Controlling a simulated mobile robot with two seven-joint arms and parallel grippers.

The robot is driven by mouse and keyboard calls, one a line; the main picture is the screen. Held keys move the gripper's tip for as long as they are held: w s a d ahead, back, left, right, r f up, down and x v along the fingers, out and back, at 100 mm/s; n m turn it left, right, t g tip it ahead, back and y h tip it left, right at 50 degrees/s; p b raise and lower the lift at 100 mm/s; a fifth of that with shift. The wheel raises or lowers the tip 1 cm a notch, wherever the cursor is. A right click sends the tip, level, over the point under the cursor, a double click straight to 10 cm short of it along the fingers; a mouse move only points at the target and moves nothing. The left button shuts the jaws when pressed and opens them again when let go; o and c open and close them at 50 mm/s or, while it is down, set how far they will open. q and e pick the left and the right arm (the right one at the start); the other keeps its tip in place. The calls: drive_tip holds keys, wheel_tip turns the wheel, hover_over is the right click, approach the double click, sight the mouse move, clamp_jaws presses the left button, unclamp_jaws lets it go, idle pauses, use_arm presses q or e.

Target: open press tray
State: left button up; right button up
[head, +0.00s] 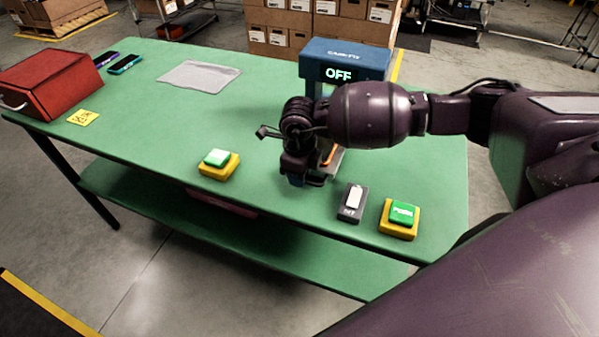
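The blue press (345,57) stands at the back right of the green table, its display reading "OFF". My right arm comes in from the right and covers most of the press's lower front. My right gripper (305,181) points down in front of the press, low over the table. Its fingers are dark and blurred together, so I cannot tell whether they are open or shut on anything. A grey and orange part (332,156) shows just right of the gripper; I cannot tell whether it belongs to the tray. My left gripper is out of view.
On the green table (150,130) are two yellow-based green buttons (218,160) (400,216), a dark switch box (352,203), a red toolbox (50,84), a yellow note (83,118), two phones (125,64) and a grey cloth (199,76). The table's middle left is clear.

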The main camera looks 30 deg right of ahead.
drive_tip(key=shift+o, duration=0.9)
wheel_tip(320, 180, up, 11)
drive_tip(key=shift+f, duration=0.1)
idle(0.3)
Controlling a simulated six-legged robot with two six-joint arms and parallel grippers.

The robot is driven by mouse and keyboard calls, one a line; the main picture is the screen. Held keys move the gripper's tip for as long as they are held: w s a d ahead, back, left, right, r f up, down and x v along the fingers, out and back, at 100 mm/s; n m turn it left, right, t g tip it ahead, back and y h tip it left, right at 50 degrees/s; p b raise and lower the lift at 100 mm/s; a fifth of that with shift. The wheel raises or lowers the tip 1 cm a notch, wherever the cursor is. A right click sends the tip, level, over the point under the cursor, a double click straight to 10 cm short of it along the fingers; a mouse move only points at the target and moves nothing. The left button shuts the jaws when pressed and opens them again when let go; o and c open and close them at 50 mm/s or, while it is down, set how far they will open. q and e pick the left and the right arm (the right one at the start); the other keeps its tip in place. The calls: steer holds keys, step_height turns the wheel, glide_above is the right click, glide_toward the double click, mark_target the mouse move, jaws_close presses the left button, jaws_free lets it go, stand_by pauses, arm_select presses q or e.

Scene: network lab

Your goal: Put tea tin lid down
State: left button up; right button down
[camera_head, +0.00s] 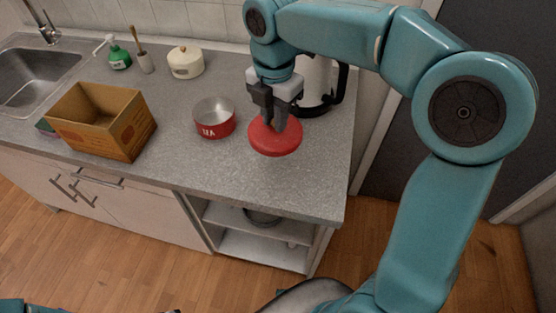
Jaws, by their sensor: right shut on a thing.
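The red tea tin lid (275,140) is held in my right gripper (272,117), over the right part of the grey counter. The fingers come down onto its top from above. I cannot tell whether the lid touches the counter. The tea tin (215,120) stands open to the left of the lid, upright, red outside with white lettering and a bare metal inside. The lid and the tin are apart. My left gripper does not show clearly; only a bit of teal arm is at the bottom left edge.
An open cardboard box (102,122) stands on the counter's (190,168) left part. Behind are a cream canister (186,62), a green soap bottle (117,56) and a brush holder (145,63). A kettle (318,85) stands behind my gripper. Counter in front of the tin is clear.

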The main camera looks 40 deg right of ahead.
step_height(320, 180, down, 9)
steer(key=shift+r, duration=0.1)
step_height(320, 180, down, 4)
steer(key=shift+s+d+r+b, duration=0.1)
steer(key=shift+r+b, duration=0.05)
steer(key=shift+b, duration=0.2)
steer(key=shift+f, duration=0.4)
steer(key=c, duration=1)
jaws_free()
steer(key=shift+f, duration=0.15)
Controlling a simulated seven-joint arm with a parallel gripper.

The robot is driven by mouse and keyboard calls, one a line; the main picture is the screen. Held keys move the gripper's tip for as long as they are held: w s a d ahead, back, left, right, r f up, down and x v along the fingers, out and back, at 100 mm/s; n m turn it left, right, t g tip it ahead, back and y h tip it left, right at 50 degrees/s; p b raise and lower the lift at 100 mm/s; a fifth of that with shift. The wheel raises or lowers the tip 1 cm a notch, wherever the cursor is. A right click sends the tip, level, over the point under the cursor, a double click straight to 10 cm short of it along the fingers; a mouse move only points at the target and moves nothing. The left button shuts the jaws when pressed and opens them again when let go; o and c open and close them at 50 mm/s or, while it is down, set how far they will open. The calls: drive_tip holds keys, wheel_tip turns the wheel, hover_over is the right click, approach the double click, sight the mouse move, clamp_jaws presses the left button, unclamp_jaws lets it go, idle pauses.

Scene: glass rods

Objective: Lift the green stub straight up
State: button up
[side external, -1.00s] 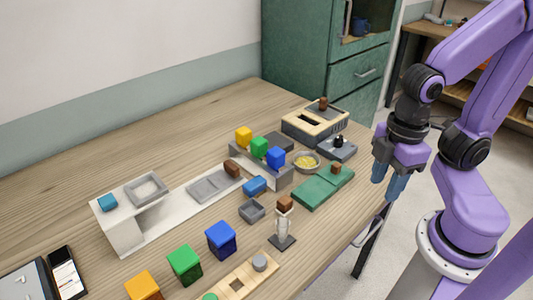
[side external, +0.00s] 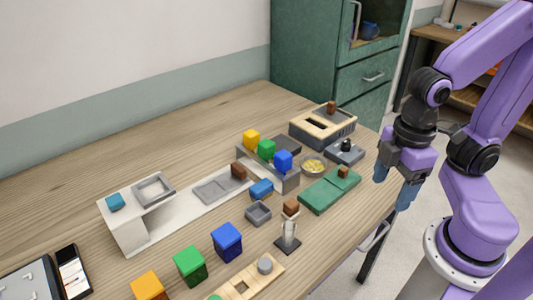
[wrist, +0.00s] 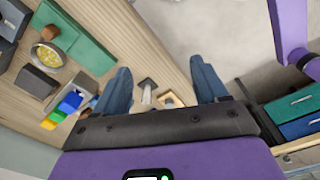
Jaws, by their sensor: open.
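What looks like the green stub (side external: 215,297) shows only as a small green sliver at the bottom edge of the side external view, at the near end of a wooden board (side external: 241,287). Most of it is cut off. A grey round stub (side external: 265,265) stands at the board's other end, with a dark square hole between. My gripper (side external: 393,189) is open and empty, beyond the table's right edge and well away from the board. In the wrist view my gripper (wrist: 161,68) has its fingers wide apart; I cannot make out the green stub there.
A clear holder (side external: 288,235) with a brown block on top stands beside the board. A green platform (side external: 325,194) lies farther back. The left back table is free.

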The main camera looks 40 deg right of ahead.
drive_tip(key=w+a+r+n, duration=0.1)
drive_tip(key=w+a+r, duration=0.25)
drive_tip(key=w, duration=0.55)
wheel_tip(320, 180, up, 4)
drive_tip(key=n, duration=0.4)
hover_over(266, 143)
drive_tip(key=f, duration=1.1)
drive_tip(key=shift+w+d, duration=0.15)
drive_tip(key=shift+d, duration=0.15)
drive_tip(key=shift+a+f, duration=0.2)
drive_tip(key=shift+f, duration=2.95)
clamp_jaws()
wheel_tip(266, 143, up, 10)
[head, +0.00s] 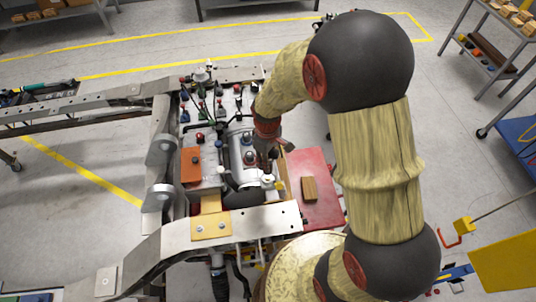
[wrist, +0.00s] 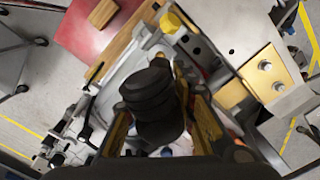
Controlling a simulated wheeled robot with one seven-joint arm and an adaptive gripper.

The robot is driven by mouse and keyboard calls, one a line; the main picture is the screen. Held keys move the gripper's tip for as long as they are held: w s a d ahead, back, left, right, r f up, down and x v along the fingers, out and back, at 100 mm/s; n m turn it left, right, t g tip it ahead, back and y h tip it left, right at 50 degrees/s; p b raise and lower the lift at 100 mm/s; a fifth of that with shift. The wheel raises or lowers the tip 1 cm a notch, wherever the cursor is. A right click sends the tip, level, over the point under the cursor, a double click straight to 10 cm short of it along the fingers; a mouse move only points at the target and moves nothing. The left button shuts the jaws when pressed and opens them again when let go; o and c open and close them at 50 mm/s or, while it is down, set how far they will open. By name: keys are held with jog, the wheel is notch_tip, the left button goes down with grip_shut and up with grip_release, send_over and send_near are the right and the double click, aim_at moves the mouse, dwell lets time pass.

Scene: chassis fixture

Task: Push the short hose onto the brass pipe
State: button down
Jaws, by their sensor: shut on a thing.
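My gripper (head: 266,158) points down over the right side of the chassis fixture's machine block. In the wrist view my gripper (wrist: 165,125) has a finger on each side of a black, ribbed, stubby piece (wrist: 150,92), which looks like the short hose. It is shut on this piece, which sits tilted between the fingers. In the head view the hose is too small and covered to make out.
A red board (head: 318,205) with a wooden block (head: 310,188) lies to the right of the block. A yellow cap (wrist: 171,22) and a bolted brass-coloured plate (head: 211,226) are close by. Metal rails (head: 130,262) frame the fixture. A thick black hose (head: 243,199) lies below my gripper.

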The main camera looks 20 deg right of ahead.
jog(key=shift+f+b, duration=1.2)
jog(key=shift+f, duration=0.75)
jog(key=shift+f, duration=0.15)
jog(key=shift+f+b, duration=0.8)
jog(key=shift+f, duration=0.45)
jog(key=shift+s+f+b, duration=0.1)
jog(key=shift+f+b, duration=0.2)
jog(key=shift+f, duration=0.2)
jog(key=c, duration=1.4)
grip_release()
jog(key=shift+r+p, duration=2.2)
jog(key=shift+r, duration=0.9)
• • • • • • •
What you have to do: Reproduce each line from the records that contains the word "parallel".

Final result:
Controlling a simulated mobile robot with two seven-joint arms and parallel grippers.
Controlling a simulated six-legged robot with two six-joint arms and parallel grippers.
Controlling a simulated seven-joint arm with a parallel gripper.

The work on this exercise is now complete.